Appeal from Circuit Court, Marion County.
Paul J. Lipscomb, Judge.
Argued and submitted July 1, 1999.
Jas. Jeffrey Adams, Assistant Attorney General, argued the cause for appellant. With him on the brief were Hardy Myers, Attorney General, and Michael D. Reynolds, Solicitor General.
Elliott C. Cummins argued the cause for respondent. With him on the brief was Cummins, Goodman, Fish & Platt, P.C.
Before De Muniz, Presiding Judge, and Haselton and Wollheim, Judges.
HASELTON, J.
Reversed and remanded with instructions to enter judgment for OR-OSHA; award of attorney fees reversed.
HASELTON, J. This case arises from an Oregon Occupational Safety and Health
Division (OR-OSHA) investigation of an accident that occurred in August 1996 at a
work site operated by petitioner, Nygaard Logging Company, Inc. OR-OSHA appeals
from the trial court's issuance of a permanent injunction prohibiting OR-OSHA from (1)
conducting informal interviews of petitioner's employees pursuant to ORS 654.067(1)(b)
without an "employer representative" present; and (2) subpoenaing petitioner's
employees for depositions pursuant to ORS 654.025(4) without an "employer
representative" present. We conclude that, given our interpretation of ORS 654.293 in
OR-OSHA v. Eslinger Logging, Inc., 156 Or App 519, 967 P2d 889 (1998), rev den 328
Or 418 (1999), the trial court erred in both respects. Accordingly, we reverse the trial
court's judgment and award of attorney fees.
The material facts are undisputed. In August 1996, an accident occurred
at one of petitioner's work sites in Clatsop County. OR-OSHA, the state agency charged
with enforcing the Oregon Safe Employment Act, ORS 654.001 et seq., immediately
commenced an investigation of the accident. Petitioner retained Gerald Ripka, a private
contractor, to serve as its "employer representative" in all matters regarding the accident.
As part of its investigation, OR-OSHA sought to interview several of petitioner's
employees outside of the presence of the employer representative, but the employees
refused to talk informally with OR-OSHA without Ripka present.(1) Consequently, OR-OSHA was unable to conduct private informal interviews of petitioner's employees.
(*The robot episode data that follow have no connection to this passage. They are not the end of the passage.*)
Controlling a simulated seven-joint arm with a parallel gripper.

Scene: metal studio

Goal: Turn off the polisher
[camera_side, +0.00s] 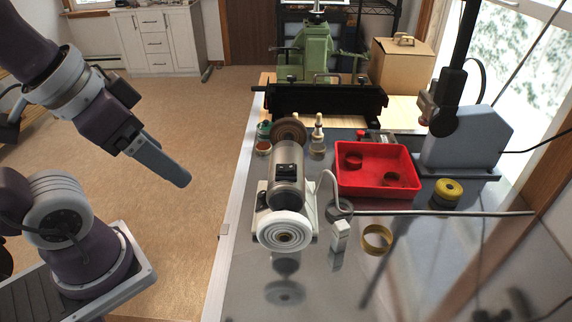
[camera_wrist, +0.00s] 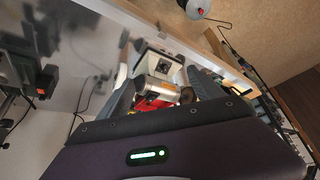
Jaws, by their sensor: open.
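The polisher (camera_side: 287,182) stands on the metal table, a grey motor with a white buffing wheel (camera_side: 285,231) at the near end and a brown wheel (camera_side: 289,131) at the far end. A black switch plate (camera_side: 288,172) sits on top of its body; its position is too small to tell. My gripper (camera_side: 184,179) is in the air left of the polisher, apart from it, over the floor beside the table. In the wrist view the polisher (camera_wrist: 160,66) shows between and beyond my two fingers, which stand apart with nothing between them. The gripper is open and empty.
A red tray (camera_side: 376,192) with brass rings lies right of the polisher. A brass ring (camera_side: 376,240), a small white block (camera_side: 340,235) and a yellow roll (camera_side: 447,192) lie nearby. Small bottles (camera_side: 318,138) stand behind it. A grey-blue machine (camera_side: 468,140) stands at the right.

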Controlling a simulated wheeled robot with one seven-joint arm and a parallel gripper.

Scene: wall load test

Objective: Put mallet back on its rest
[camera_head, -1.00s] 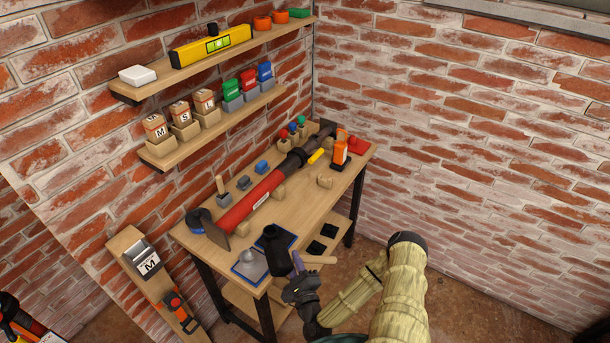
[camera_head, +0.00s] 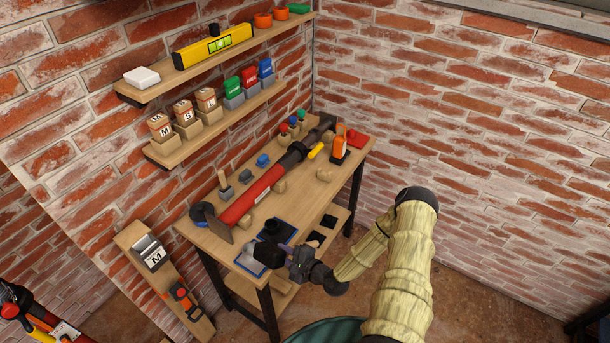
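The mallet has a dark, blocky head (camera_head: 268,253) and a light wooden handle. Its head is over the near end of the workbench, just left of my gripper (camera_head: 291,260). A short piece of the handle (camera_head: 316,238) shows behind my gripper. My gripper appears shut on the mallet; its fingers are small and partly hidden. Two blue-edged pads lie under and behind the mallet. A round black piece (camera_head: 272,228) stands on the farther pad. A grey piece on the nearer pad is partly covered by the mallet. I cannot tell which is the mallet's rest.
A long red tool (camera_head: 252,194) lies along the workbench (camera_head: 205,238). Small wooden blocks and an orange bottle (camera_head: 339,146) stand farther back. Two shelves with boxes and a yellow level (camera_head: 213,44) hang on the brick wall. A low wooden board (camera_head: 135,236) stands left of the bench.

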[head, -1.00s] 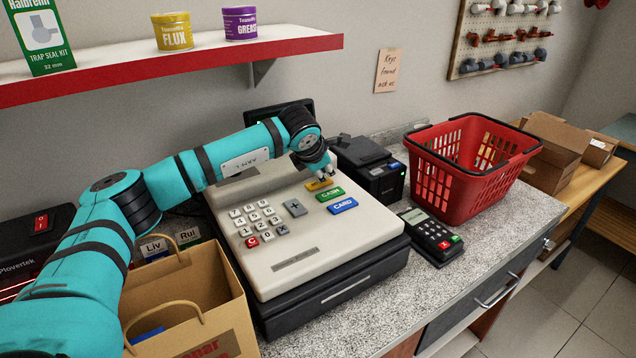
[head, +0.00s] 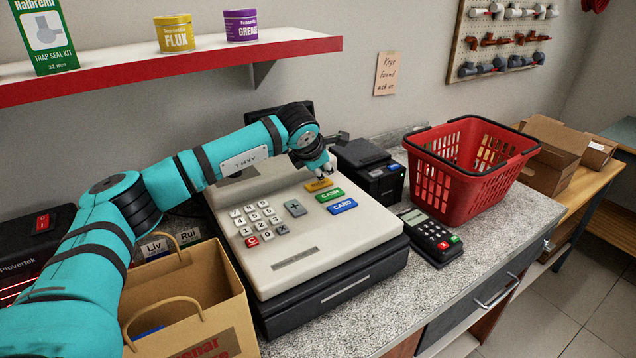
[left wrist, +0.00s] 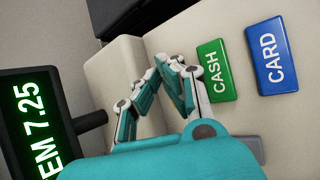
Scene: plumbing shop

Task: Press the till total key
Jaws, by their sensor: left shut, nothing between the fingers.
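The till (head: 330,240) is a cream register with a grey number pad on the counter. Its yellow key (head: 319,185) sits at the top of a column of coloured keys, above the green CASH key (head: 329,195) and blue CARD key (head: 343,206). The yellow key's label is partly covered and unreadable. My left gripper (head: 325,176) is shut and empty, fingertips down right by the yellow key; I cannot tell whether they touch it. In the left wrist view the shut fingers (left wrist: 172,78) lie beside the CASH key (left wrist: 213,71), and the yellow key is hidden. My right gripper is not in view.
A till display (left wrist: 35,120) reads "EM 7.25". A card terminal (head: 431,236), a black printer (head: 370,168) and a red basket (head: 460,190) stand right of the till. A paper bag (head: 190,295) stands at front left, under my arm. A shelf (head: 170,65) hangs above.

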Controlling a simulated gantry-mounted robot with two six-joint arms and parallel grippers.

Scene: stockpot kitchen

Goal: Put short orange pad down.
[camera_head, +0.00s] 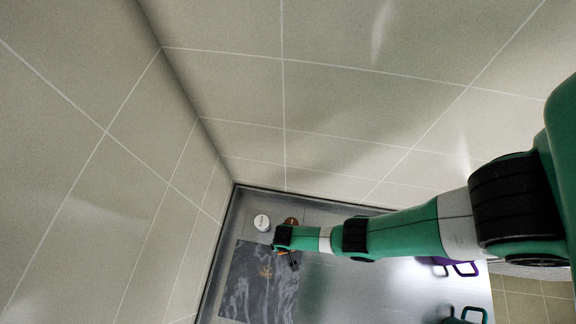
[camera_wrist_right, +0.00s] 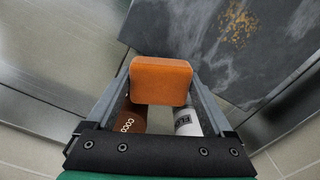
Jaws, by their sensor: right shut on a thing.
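The short orange pad (camera_wrist_right: 161,80) is a small rounded block. In the right wrist view it sits between the two fingers of my right gripper (camera_wrist_right: 160,72), which is shut on it. In the head view my right gripper (camera_head: 293,264) is small and far off, over the right edge of a dark slate board (camera_head: 250,295). The board also shows at the top of the wrist view (camera_wrist_right: 200,30). How high the pad is above the surface, I cannot tell. My left gripper is in neither view.
A white-lidded can (camera_head: 261,222) and a brown can (camera_head: 291,221) stand behind the board near the back wall. Golden crumbs (camera_wrist_right: 238,26) lie on the board. Purple handles (camera_head: 465,268) and green handles (camera_head: 468,313) show at right. The metal counter (camera_head: 370,290) between is clear.

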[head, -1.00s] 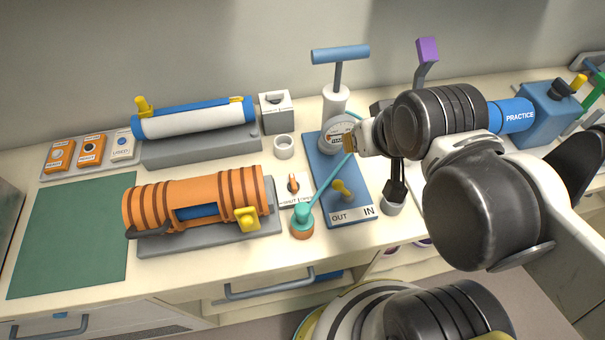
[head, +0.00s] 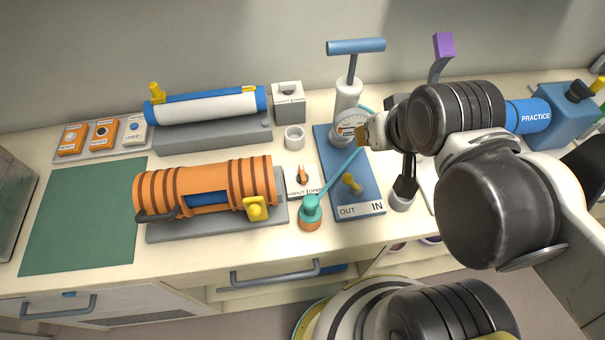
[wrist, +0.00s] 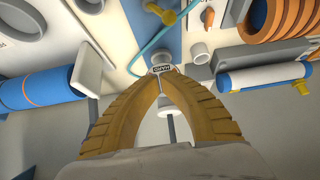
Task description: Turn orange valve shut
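The orange valve (head: 302,175) is a small orange handle on a white plate marked SHUT at left and OPEN at right. It stands between the orange ribbed cylinder and the blue pump board, its handle pointing roughly front to back between the labels. The handle also shows near the top of the wrist view (wrist: 208,17). My gripper (head: 361,134) is above the blue board by the pump gauge, up and right of the valve and apart from it. In the wrist view its tan fingers (wrist: 160,76) curve together at the tips, with nothing held.
A white hand pump with a blue T-handle (head: 356,46) stands close behind my gripper. A teal hose (head: 338,172) runs to a teal-topped fitting (head: 311,212) in front of the valve. A yellow knob (head: 352,184) sits on the blue board (head: 346,208). A white cup (head: 294,138) stands behind the valve.

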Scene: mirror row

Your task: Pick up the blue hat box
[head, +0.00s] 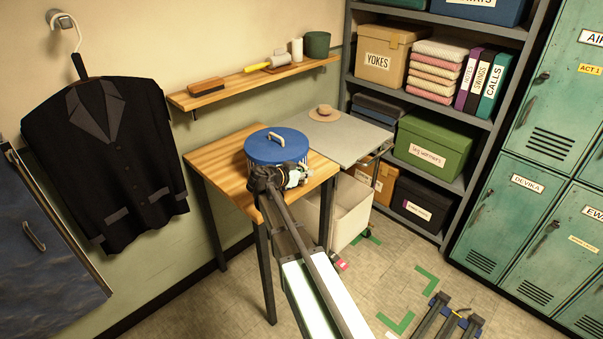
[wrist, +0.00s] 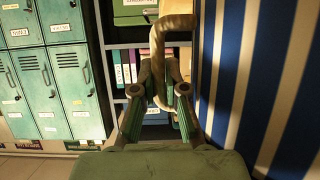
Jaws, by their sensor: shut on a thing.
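The blue hat box (head: 277,149) has a blue lid with a pale handle on top and blue-and-white striped sides. In the head view it is at the right part of the wooden table. My gripper (head: 280,178) is at its near side and partly hides its lower front. In the wrist view the striped side (wrist: 262,80) fills the right edge, and a tan loop handle (wrist: 178,22) stands out from it. My gripper's fingers (wrist: 161,85) are shut on this loop. Whether the box still touches the table cannot be told.
The wooden table (head: 222,155) adjoins a grey surface (head: 345,138) holding a tan hat. A wall shelf (head: 235,86) with a brush is behind. A shelving unit (head: 468,110) and green lockers (head: 530,190) stand right. A dark jacket (head: 105,150) hangs left. A white bin (head: 350,205) is below.

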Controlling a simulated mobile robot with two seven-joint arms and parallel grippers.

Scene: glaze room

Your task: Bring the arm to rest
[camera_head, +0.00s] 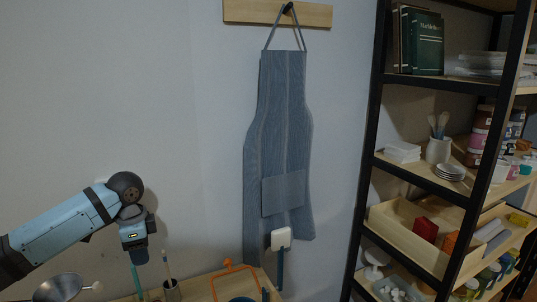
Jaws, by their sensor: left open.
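My left arm comes in from the left, light blue with dark joints, and bends down at the wrist. My left gripper (138,256) hangs at its end, pointing down above the back of the wooden table (203,288). It is open; its fingertips are small and hard to make out. A thin teal stick shows just below it, and I cannot tell whether they touch. My right gripper is not in view.
A metal bowl (58,288) is at lower left. A cup (172,290) with a brush and an orange-framed tool (233,268) stand right of the gripper. A blue striped apron (283,150) hangs on the wall. A loaded black-framed shelf (370,150) stands at right.

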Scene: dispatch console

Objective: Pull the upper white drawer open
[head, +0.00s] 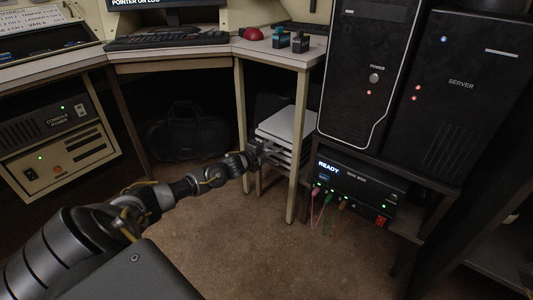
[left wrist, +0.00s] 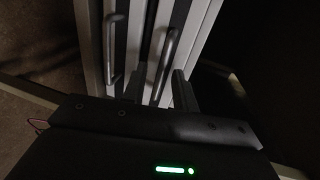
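The white drawer unit (head: 288,122) stands under the desk in the head view, behind a desk leg. My left gripper (head: 262,151) is at its front. In the left wrist view, pale drawer fronts run up the picture with dark gaps between them. One dark bar handle (left wrist: 170,42) lies between the two fingers of my left gripper (left wrist: 158,90), which are apart with room on both sides. It appears to be the upper drawer's handle. A second handle (left wrist: 111,45) is left of the fingers. I cannot tell whether the fingers touch the handle. My right gripper is in neither view.
A black box reading READY (head: 360,185) with coloured cables sits further right, under the server towers (head: 365,70). The carpet (head: 250,240) in front is clear.

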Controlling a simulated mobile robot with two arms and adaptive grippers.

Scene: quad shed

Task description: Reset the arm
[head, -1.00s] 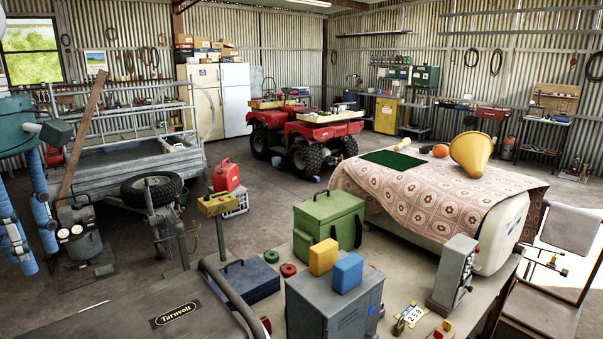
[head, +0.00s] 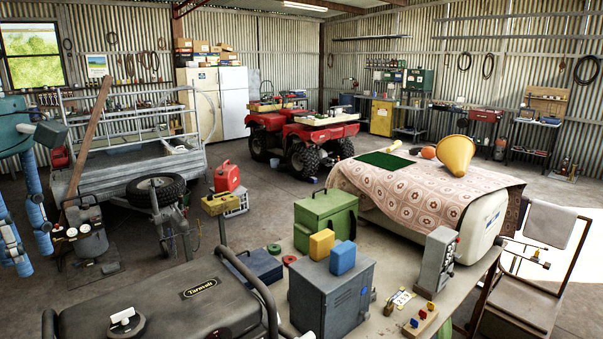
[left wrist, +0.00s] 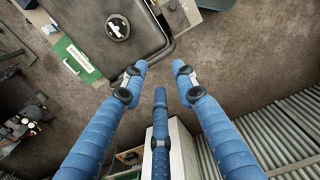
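My left gripper (head: 22,225) hangs at the left edge of the head view, with blue jointed fingers pointing down from a teal palm. In the left wrist view my left gripper (left wrist: 160,82) shows three blue fingers spread apart with nothing between them. The gripper is open and empty, and touches nothing that I can see. My right gripper and right arm are in neither view.
A black generator (head: 165,305) labelled Tarnvolt fills the front left. Beside it a workbench (head: 395,275) carries a grey metal box (head: 330,295) and a green case (head: 325,220). A trailer (head: 130,160) stands at the left. Open concrete floor lies mid-scene.

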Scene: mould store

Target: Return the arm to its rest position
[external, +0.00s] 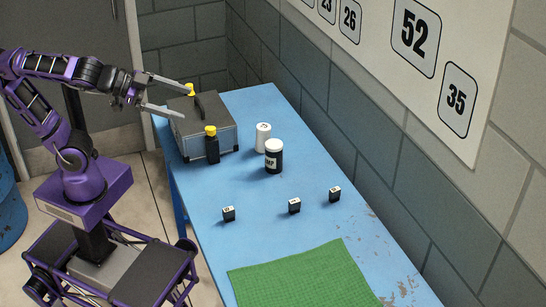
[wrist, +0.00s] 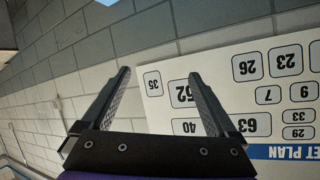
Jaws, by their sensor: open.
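My gripper (external: 172,95) is open and empty in the external view, raised above the far left end of the table. Its two fingers point to the right, over or near a dark case, without visibly holding anything. In the wrist view my gripper (wrist: 157,98) also shows open, with its two fingers spread apart. Between and beyond the fingers are only the block wall and a white numbered board, upside down in that view. My purple arm is bent at the left of the external view.
The wall board (external: 390,30) is behind.

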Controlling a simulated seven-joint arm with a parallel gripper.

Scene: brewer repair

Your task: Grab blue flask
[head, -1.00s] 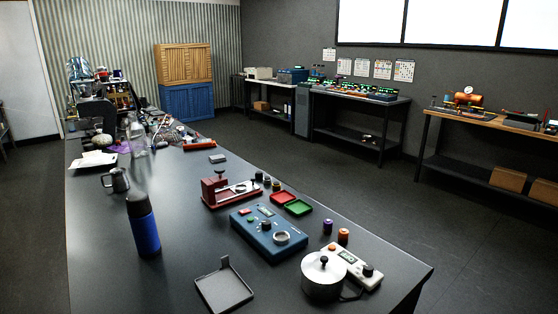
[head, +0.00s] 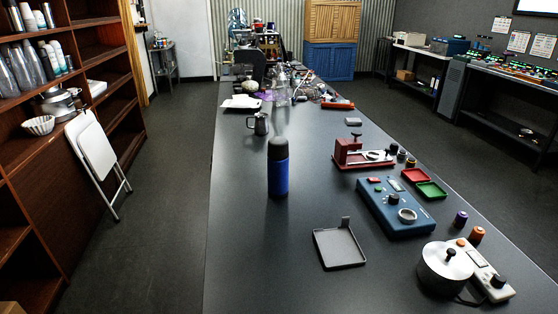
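The blue flask (head: 278,172) stands upright on the dark long table (head: 240,240), left of the table's middle in the head view. It has a blue body and a dark grey cap. My gripper does not show in the head view.
A grey tray (head: 339,249) lies in front of the flask. A steel pitcher (head: 258,124) stands behind it. Right are a red device (head: 360,153), a blue control box (head: 396,207) and a pot (head: 445,267). A shelf (head: 112,65) and folded chair (head: 97,160) stand left of the table.

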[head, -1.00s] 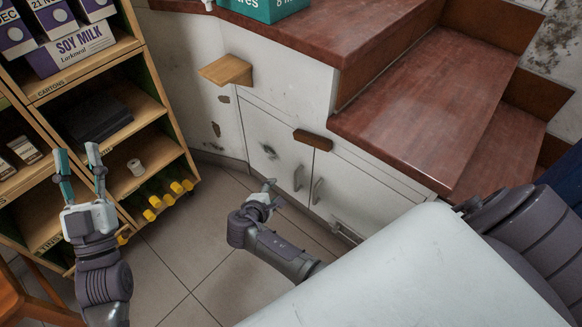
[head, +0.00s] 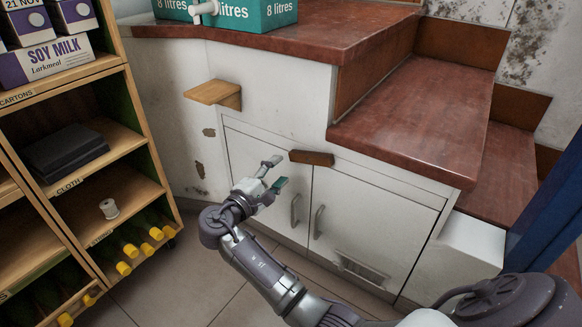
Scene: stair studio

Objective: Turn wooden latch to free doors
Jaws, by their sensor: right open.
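The wooden latch (head: 312,158) is a small brown bar. It lies nearly level across the top of the seam between two white cupboard doors, the left door (head: 252,150) and the right door (head: 375,222). Each door has a grey handle, left (head: 295,209) and right (head: 318,221). My right gripper (head: 275,174) is open and empty in front of the left door, to the left of the latch and a little lower in the picture. It looks apart from the latch; the exact gap in depth is unclear. My left gripper is out of view.
A wooden shelf unit (head: 150,118) with cartons, cloth and yellow-capped bottles stands at left. A small wooden ledge (head: 213,93) juts from the wall. Red-brown steps (head: 418,105) rise at right, and a teal box (head: 270,13) sits on top. Tiled floor lies below.
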Several months later, in another effort to interview petitioner's employees without Ripka
present, OR-OSHA subpoenaed several of petitioner's employees to appear in Portland
for depositions.
Petitioner sought, in Marion County Circuit Court, to quash the
subpoenas and for a temporary restraining order and permanent injunction prohibiting
OR-OSHA from informally interviewing employees without an employer representative
present and from exercising its subpoena power under ORS 654.025(4) to exclude an
employer representative from investigative proceedings. Petitioner's arguments in
support of the injunction were based on the following statutory provisions governing
OR-OSHA investigations:
ORS 654.067(1) authorizes OR-OSHA
"(b) To inspect and investigate during regular working hours and at
other reasonable times, and within reasonable limits and in a reasonable
manner, any such place of employment and * * * to question privately the
owner, employer, agents or employees." (Emphasis added.)
ORS 654.025(4) relates to OR-OSHA's authority to subpoena witnesses:
"(4) The board and the director may subpoena witnesses, administer
oaths, take depositions and fix the fees and mileage of witnesses and
compel the attendance of witnesses * * * in any inquiry, investigation,
hearing or proceeding in any part of the state * * *." (Emphasis added.)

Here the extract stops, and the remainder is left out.